** BEGIN **

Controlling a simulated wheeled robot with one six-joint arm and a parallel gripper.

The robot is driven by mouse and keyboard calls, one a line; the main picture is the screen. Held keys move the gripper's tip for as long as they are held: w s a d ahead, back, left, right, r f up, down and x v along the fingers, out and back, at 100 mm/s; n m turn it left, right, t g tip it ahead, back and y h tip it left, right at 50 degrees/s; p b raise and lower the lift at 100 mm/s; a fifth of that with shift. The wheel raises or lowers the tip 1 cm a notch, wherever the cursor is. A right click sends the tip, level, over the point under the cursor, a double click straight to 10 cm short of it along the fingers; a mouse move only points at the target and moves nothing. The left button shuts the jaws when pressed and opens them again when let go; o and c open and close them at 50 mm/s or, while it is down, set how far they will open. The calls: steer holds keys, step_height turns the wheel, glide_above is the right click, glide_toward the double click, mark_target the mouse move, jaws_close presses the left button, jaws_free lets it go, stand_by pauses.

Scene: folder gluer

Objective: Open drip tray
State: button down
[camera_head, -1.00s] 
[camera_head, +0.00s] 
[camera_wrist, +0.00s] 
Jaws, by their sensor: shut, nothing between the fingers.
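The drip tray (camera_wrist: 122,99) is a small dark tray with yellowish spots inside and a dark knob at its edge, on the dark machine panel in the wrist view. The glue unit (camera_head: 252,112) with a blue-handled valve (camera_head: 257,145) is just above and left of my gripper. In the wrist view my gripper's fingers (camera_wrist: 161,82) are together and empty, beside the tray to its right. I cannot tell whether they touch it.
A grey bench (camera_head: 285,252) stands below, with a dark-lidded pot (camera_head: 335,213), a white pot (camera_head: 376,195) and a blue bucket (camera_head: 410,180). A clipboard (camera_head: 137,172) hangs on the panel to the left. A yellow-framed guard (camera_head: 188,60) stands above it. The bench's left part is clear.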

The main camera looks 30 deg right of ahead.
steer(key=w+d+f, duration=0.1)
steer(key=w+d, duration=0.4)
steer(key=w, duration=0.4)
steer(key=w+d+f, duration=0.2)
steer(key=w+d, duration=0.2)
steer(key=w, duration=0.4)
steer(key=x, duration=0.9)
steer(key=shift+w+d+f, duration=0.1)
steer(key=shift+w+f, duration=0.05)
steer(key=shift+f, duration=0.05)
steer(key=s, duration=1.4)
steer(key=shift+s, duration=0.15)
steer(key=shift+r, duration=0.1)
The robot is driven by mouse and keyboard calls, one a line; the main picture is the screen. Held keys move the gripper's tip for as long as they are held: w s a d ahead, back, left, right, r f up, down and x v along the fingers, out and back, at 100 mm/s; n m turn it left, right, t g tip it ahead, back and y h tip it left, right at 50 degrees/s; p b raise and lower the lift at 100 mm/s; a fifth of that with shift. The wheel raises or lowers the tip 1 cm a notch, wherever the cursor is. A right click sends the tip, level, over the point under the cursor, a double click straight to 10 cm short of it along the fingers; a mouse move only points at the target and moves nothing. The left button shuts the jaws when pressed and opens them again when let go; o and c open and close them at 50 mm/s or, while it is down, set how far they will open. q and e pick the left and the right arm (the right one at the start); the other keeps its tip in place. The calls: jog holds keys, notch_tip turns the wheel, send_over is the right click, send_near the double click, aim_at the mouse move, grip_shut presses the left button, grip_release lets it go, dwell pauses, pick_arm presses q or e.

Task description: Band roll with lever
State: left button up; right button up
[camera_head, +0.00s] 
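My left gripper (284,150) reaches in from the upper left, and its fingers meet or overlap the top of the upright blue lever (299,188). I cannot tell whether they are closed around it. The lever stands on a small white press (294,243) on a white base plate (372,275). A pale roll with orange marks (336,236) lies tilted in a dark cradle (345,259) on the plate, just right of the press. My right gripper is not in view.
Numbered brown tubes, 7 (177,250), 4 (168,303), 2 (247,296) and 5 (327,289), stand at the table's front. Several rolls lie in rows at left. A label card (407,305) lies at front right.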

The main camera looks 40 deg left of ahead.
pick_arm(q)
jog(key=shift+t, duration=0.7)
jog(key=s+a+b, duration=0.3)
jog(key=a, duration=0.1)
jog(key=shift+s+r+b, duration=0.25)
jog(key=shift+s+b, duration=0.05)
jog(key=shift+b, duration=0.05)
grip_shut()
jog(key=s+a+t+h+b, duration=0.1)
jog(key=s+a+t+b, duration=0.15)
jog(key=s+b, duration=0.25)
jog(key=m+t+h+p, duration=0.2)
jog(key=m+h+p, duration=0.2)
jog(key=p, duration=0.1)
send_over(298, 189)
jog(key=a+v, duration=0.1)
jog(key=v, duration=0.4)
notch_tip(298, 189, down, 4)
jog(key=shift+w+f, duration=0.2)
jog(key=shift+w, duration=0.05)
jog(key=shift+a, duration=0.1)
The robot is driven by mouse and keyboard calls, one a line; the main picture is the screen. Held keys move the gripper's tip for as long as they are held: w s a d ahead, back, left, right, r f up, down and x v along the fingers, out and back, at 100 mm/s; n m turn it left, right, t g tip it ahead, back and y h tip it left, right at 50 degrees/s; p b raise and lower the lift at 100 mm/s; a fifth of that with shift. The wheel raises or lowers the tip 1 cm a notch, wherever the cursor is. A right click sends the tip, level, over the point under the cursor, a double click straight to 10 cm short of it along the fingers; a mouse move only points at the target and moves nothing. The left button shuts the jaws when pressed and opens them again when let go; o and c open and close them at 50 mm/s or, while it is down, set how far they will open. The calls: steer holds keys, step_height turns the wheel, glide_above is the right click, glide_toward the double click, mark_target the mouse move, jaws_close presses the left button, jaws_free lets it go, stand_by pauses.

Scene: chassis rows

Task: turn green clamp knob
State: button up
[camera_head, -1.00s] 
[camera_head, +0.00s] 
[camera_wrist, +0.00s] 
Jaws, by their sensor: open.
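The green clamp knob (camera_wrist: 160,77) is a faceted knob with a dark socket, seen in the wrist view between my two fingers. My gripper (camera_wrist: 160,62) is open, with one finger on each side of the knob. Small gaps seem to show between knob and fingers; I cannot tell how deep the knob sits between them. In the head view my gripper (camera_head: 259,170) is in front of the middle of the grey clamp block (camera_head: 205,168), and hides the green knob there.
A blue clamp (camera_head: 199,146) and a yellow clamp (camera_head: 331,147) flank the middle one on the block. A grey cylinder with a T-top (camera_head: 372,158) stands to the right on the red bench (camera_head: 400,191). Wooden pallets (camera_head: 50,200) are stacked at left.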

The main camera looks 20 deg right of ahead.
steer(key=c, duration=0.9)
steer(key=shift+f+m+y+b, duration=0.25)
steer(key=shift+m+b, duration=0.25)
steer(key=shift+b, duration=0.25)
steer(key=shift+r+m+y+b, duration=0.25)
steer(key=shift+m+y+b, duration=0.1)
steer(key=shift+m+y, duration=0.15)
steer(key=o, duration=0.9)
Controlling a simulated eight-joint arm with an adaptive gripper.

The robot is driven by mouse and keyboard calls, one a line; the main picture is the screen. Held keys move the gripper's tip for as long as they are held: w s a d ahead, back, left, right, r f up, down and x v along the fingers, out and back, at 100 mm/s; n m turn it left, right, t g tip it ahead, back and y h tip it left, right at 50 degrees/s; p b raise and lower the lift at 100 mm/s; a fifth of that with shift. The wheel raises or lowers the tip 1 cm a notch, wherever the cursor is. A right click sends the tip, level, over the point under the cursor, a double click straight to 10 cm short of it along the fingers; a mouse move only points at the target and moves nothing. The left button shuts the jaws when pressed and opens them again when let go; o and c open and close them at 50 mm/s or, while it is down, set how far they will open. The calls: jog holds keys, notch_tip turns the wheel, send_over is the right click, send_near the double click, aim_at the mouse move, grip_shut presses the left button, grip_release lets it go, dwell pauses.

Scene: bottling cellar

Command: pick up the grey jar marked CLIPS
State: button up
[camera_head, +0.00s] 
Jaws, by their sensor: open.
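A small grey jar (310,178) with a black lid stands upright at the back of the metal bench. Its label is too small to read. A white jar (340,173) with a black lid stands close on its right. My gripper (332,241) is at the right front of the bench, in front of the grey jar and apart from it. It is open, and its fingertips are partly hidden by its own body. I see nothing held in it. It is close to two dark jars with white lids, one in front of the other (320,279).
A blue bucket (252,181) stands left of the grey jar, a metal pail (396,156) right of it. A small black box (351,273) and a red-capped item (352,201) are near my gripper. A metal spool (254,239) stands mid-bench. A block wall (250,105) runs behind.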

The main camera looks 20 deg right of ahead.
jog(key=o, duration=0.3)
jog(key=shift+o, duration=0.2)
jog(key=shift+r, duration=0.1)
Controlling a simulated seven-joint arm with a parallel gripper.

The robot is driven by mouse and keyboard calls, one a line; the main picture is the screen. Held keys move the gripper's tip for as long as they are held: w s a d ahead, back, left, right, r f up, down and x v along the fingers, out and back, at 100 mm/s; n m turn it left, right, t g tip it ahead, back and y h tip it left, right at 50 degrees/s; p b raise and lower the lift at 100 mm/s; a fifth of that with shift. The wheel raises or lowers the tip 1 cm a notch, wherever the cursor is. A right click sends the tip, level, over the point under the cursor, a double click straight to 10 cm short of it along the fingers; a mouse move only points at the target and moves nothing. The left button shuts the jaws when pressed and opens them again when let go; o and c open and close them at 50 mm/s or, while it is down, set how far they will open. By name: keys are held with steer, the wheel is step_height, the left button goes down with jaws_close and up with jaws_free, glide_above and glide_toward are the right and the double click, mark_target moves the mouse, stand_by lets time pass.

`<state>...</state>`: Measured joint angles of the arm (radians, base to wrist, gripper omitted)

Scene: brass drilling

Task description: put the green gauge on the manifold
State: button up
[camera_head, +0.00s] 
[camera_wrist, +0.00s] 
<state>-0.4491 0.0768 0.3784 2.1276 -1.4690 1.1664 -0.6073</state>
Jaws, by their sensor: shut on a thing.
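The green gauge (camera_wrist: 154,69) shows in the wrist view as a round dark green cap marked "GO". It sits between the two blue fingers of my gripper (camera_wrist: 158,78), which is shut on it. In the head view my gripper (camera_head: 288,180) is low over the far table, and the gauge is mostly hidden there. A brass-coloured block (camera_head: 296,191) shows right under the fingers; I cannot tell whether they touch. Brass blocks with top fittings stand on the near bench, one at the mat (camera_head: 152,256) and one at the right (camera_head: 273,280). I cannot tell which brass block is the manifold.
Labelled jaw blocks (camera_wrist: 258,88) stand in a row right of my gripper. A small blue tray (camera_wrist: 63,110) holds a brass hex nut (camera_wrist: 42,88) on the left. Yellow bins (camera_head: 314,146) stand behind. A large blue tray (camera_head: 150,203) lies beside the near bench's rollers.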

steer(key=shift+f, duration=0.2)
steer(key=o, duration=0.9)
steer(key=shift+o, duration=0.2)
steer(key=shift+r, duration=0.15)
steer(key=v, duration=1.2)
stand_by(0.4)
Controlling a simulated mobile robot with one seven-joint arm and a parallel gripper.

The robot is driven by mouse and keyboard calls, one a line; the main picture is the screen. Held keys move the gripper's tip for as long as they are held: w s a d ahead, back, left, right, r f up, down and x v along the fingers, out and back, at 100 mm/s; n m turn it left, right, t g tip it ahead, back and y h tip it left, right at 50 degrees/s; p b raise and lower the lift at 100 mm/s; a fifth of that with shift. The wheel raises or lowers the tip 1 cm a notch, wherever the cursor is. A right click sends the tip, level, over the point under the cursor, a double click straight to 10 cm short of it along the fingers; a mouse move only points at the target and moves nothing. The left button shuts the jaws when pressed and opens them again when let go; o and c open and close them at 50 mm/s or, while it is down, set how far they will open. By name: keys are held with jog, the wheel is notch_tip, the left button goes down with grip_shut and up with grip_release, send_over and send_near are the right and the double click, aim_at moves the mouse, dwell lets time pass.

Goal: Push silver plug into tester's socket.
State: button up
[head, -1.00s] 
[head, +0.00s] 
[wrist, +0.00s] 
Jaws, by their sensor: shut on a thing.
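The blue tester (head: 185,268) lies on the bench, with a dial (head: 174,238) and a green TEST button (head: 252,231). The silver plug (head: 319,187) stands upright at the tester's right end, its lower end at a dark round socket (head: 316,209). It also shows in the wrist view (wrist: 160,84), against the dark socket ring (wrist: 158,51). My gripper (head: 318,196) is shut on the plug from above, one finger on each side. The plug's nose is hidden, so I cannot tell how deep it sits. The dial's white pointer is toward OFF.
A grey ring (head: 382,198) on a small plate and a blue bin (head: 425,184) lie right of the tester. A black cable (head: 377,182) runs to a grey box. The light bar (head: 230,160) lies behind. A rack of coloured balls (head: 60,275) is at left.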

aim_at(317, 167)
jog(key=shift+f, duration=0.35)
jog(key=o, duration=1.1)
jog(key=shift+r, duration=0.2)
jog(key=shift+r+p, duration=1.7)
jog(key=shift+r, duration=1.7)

** END **

:: Problem requirements ::
Count every line in the data that contains the word "Task", then give that count and nothing else.

:: Full output ::
3